Plus loin, un arbre mort solitaire dressait son squelette au-dessus de la maçonnerie ruinée d'un ancien puits. Nous arrêtâmes un instant la voiture. Un hibou immobile sur une pierre nous regardait. Lorsque nous repartîmes, l'oiseau tourna lentement la tête, nous suivant de son œil rond, semblable à quelque esprit des siècles révolus contemplant avec une superbe indifférence la vaine agitation des temps modernes. Un troupeau innombrable d'oies sauvages, divisées en petits groupes séparés comme des tribus différentes, se tenait au bord de la route. Ces bipèdes, insoucieux de notre approche, avaient tous la tête tournée dans la même direction, comme des soldats en ligne attendant des ordres. Herbert et Socrate remarquèrent en riant qu'il ne leur manquait que de l'artillerie. Nous n'eûmes pas, à mon grand plaisir, à troubler le moins du monde une si parfaite unité.

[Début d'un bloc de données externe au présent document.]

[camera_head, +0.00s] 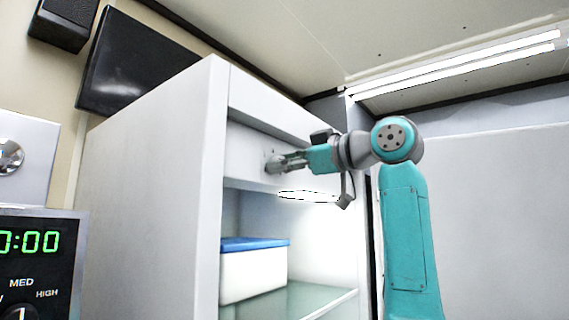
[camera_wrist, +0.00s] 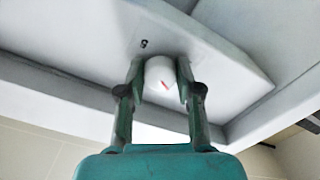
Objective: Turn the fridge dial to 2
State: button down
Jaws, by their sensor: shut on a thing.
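The fridge (camera_head: 150,170) is a tall white cabinet with an open front. Its dial (camera_wrist: 160,73) is a small white knob with a red mark, on the panel above the compartment. My gripper (camera_head: 272,164) reaches that panel from the right. In the wrist view my gripper (camera_wrist: 159,82) has one finger on each side of the dial and is shut on it. One dark numeral shows on the panel just above and left of the dial, too small to read surely. The other numerals are hidden or not legible. In the head view my fingers cover most of the dial.
Inside the fridge, a white box with a blue lid (camera_head: 253,272) stands on a glass shelf (camera_head: 318,301). A control unit with a green display (camera_head: 35,243) is at the lower left. A dark screen (camera_head: 135,62) hangs behind the fridge. Free room lies right of my arm.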

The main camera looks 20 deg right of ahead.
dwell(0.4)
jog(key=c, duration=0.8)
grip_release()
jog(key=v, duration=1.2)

Lorsque nous arrivâmes en vue de la côte, il fut évident que le vieux cheval gris avait une envie furieuse de se rouler dans le sable. Il avait déjà eu la même fantaisie la dernière fois, et j' étais sur son dos ! Socrate mit les chevaux à leur aise et bientôt vint l'heure du déjeuner. Nous fûmes bientôt installés sur nos couvertures de voyage étendues à terre et nous attaquâmes nos provisions. Je fis du thé et nous mangeâmes de la dinde froide, reste de notre dîner de dimanche. Après déjeuner, je fis avec Herbert une longue promenade le long de la baie. C'était une de ces journées ensoleillées mais voilées par moment de nuages rapides. En avant de nous s'estompait dans le lointain Mersine , une ligne courbe de toits plats et de minces minarets. A un mille environ en pleine mer, une douzaine de navires. Nous pensâmes qu'il devait y avoir là du courrier pour nous.

En revenant à notre petit campement, nous remarquâmes une sorte de petite construction isolée et abandonnée maintenant, depuis la proclamation de la Constitution . C'était un poste de police installé là - non, hélas ! pour sauver ou protéger personne - mais simplement pour empêcher les Arméniens de s'échapper sur ce point de la côte dans de petites embarcations. C'était en effet un endroit favorable. Plusieurs de ces fuites furent romanesques et aventureuses. Un jeune Arménien ayant ainsi réussi à passer en Amérique y gagna beaucoup d'argent. Il revint au bout de quelques années en Cilicie où l'attendait sa fiancée. Il réussit à la faire échapper à son tour grâce à des amis qui purent la faire passer à bord d'un navire. Un missionnaire fut requis, et le mariage fut célébré en pleine mer. Les deux jeunes gens allèrent à New-York ou à Chicago où ils vécurent heureux. Le jeune homme était devenu citoyen américain, mais en débarquant sur le sol ottoman il reprenait son ancienne nationalité. C'est pourquoi le mariage eut lieu en mer. Ce poste de police doit avoir souvent empêché de pareilles unions, car ce lieu commande efficacement tout le rivage jusqu'à Mersine .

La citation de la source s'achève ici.